■ **DATA SEGMENT**:
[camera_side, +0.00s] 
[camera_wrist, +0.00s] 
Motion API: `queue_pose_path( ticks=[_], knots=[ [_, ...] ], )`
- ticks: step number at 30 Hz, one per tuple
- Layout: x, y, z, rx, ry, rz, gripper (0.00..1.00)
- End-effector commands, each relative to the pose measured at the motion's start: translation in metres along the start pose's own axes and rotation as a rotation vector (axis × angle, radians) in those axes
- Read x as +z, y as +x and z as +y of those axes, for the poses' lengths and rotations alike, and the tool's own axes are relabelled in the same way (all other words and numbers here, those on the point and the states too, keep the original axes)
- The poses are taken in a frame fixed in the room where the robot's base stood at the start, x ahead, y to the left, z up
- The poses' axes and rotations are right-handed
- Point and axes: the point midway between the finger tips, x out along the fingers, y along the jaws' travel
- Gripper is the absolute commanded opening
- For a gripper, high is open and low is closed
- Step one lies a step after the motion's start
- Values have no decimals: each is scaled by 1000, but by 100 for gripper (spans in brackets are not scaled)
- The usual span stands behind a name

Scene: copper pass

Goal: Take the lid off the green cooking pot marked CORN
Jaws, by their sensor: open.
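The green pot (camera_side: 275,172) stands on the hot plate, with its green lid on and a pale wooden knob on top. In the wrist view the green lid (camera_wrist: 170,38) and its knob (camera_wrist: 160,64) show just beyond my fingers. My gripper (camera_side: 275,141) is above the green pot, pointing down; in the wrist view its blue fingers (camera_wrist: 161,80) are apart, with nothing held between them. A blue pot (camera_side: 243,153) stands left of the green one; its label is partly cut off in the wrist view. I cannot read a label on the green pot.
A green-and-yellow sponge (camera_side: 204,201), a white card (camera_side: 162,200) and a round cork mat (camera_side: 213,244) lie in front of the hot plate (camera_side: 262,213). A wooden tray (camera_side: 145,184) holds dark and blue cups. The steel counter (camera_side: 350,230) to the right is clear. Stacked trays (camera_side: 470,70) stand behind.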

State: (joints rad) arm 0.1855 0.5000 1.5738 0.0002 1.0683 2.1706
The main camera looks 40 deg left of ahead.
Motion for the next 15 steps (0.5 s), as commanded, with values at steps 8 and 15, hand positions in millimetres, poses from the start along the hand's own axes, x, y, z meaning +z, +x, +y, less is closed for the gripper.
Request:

■ **EXERCISE BRIEF**: Check every line of the data above for the string "along", and copy those that have it.

■ **FULL SOLUTION**:
- End-effector commands, each relative to the pose measured at the motion's start: translation in metres along the start pose's own axes and rotation as a rotation vector (axis × angle, radians) in those axes
- Point and axes: the point midway between the finger tips, x out along the fingers, y along the jaws' travel
Motion for the next 15 steps (0.5 s), as commanded, with values at steps 8 and 15, hand positions in millimetres, poses from the start along the hand's own axes, x, y, z meaning +z, +x, +y, less is closed for the gripper.

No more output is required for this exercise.